TASK DESCRIPTION
Print the listing below from its opening line through the line holding "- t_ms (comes", both ends included.
-- Begin RECORDED INFORMATION --
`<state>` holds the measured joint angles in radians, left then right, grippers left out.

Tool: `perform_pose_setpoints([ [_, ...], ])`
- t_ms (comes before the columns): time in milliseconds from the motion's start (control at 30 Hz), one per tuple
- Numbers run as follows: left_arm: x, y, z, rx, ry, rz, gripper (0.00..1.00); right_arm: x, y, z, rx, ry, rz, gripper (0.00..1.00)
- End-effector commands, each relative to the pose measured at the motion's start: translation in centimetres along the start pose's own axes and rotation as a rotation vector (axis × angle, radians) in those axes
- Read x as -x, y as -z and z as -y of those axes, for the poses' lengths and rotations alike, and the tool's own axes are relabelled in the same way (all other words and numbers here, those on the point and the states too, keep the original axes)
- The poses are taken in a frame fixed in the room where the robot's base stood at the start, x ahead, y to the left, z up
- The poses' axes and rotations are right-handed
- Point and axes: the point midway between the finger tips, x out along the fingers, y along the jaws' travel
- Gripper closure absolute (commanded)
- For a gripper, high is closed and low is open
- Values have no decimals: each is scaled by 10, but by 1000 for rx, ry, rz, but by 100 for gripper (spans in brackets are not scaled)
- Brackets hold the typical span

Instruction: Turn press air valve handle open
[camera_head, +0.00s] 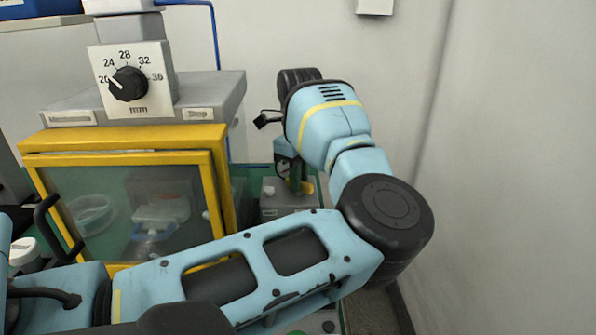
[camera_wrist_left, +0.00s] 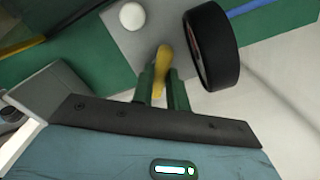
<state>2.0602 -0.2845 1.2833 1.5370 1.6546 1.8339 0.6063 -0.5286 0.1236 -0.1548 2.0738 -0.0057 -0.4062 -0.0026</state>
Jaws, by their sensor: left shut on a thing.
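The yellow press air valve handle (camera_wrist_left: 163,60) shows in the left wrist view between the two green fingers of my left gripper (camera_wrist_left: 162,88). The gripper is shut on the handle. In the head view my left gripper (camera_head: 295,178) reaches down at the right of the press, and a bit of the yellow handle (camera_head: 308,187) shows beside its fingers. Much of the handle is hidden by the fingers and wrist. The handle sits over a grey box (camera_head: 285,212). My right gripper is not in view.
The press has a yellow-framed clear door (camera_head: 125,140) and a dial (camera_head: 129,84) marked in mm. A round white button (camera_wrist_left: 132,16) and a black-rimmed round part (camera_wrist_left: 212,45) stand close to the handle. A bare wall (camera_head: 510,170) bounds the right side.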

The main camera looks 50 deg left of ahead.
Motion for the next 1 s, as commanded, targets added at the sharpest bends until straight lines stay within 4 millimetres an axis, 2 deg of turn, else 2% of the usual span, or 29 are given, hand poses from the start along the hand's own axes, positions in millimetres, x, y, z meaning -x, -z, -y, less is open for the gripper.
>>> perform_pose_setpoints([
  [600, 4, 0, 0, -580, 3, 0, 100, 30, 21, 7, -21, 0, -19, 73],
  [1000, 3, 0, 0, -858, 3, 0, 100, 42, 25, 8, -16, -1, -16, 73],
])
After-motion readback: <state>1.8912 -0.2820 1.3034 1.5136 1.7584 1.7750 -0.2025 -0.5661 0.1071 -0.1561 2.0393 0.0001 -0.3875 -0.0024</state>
-- End RECORDED INFORMATION --
FULL ANSWER
`<state>` holds the measured joint angles in radians, left then right, grippers left out.

Tool: `perform_pose_setpoints([ [_, ...], ])`
- t_ms (comes before the columns): time in milliseconds from the motion's start (control at 30 Hz), one per tuple

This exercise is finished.